First off, Dean e-mails "PLAY FLASH ANIMATION" of "4 More Years" and we could all probably use a good laugh. More flash animation and sound clips can be found at Dean Friedman's web site.
Second of all, I always assume we check The Daily Howler regularly but I had an e-mail today asking me if it was still up. I'd checked on Friday but hadn't yet checked today and, honestly, felt a bit of a panic as I waited for the page to load. I could easily highlight The Daily Howler every Monday through Friday (time permitting). So I'd urge you to check it out. And something I wanted to highlight this week that fell through the cracks (as so much does) was Bob Somerby's entry on Friday:
But why has Bush been so successful at getting his fake facts accepted? When [the Washington Post's E.J.] Dionne explains the process, he makes it sound like your press corps' cowardice is almost a matter of principle:
DIONNE (continuing directly): More than any of his predecessors, President Bush understands the conventions of journalism and the traditions of political debate. These require that respectful attention be paid to whatever claims the president makes. Journalists who have the temerity to question whether the claims ring true (or whether the numbers add up) can count on being pummeled as liberal ideologues, even when they are only seeking the facts.
Sorry -- there simply is no "convention of journalism" which requires respectful treatment of bald-faced misstatements. As civics textbooks tell your eighth-graders, traditions of journalism require skeptical, aggressive "attention" to such misstatements by presidents. But later in this mewling paragraph, Dionne takes us to the place where the rubber meets the road.
According to Dionne, journalists who question Bush’s fake facts "can count on being
pummeled . . . even when they are only seeking the facts" Is that what keeps them from challenging Bush? If so, there's a term for their conduct -- cowardice. But Dionne avoids such unlovely words. Indeed, by the time he finishes describing his tribe, he makes it sound like their endless group silence has been a principled act of self-abnegation.
Note that Somerby is focusing on Russert (among others) in today's post.
Third, Ron of Why Are We Back In Iraq? notes that his favorite song is the Rolling Stone's "Midnight Rambler." If anyone else didn't make the deadline, we won't be putting it on that post (it takes forever -- it may be my computer -- to pull up a post if it's not one of the 10 most recent) but we can note your pick in a post. (E-mail is firstname.lastname@example.org.)
And remember that Ron's been on the Talon "News" story for some time and that Jeff Gannon wasn't the only "reporter" at Talon "News" that needs spotlighting. Ron's confined himself to commenting on their "work." But there's a lot more to Talon "News" than is making the rounds so do yourself a favor and visit Why Are We Back In Iraq? if you're attempting to track what's going on. If you want penis shots, you'll have to go find another blog.
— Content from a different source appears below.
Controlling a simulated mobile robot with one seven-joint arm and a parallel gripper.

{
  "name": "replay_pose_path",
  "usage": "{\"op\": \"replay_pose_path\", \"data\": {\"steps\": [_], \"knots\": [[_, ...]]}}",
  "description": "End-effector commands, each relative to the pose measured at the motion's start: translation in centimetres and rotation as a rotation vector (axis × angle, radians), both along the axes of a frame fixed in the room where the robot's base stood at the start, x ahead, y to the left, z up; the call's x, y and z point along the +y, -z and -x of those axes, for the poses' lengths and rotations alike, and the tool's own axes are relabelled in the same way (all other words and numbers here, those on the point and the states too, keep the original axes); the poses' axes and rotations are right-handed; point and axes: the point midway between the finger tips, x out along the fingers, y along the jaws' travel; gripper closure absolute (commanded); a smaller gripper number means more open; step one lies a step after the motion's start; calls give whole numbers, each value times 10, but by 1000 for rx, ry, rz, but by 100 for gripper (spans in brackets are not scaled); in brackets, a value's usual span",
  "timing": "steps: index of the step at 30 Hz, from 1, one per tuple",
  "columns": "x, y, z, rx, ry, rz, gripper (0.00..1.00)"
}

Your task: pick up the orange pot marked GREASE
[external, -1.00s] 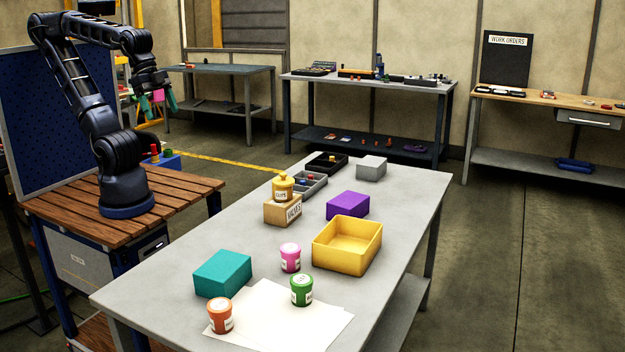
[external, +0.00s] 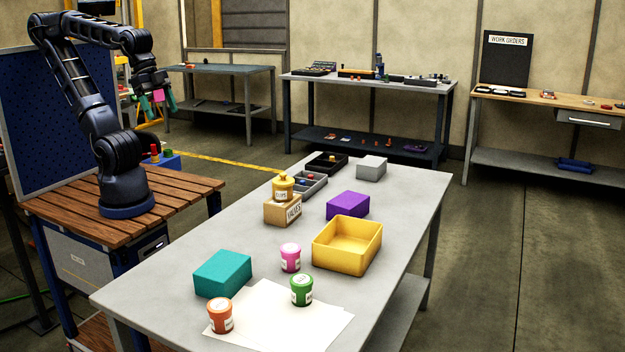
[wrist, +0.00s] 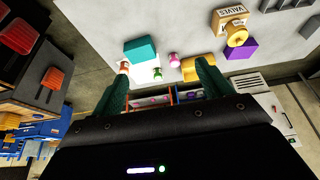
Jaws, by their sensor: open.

Ron's focusing on other issues. Please, no e-mails suggesting I'd slammed anyone surfing for penis photos. Go where ever you want online. Enjoy what every you enjoy. And know, that we don't track here so your business is your business unless you choose to share it.
And on sharing. We are doing the post regarding Kit Seelye's article in this morning's New York Times. The delay is because one member e-mailed about a hideous work day that never seemed to end (I can relate) and requested a little extra time before the item posted. (I'm checking the e-mail in between items so as soon as that e-mail comes in, we're addressing Seelye. And, yes, if someone wants to charge "favoritism" it is going on with this, I'm sure. Because I too had a long, long work day that was hectic and crazy and I didn't even have time to go online. So reading the e-mail, I related tremendously.)
Let me add that I just realized that in selecting my favorite photo in Vanity Fair in the last post or the one before, I failed to note that I have met Jane Fonda. That's been noted on this site.
It's a great photo. And we'll probably be posting the link to the trailer to Monster-in-Law (two members have already e-mailed the site about it).
In fact let's do that now while we're waiting on the e-mail.
Monster-in-Law's basic story is Jennifer Lopez falls for Michael Vartan (Alias) and then meets his mother, Jane Fonda, at which point the conflict's introduced into the film.
Yahoo has the trailer to Monster-in-Law as does Hollywood.com among others.
(And no, I'm not going back to the earlier entry for "disclosure." It's noted here and it's been noted prior on this site.)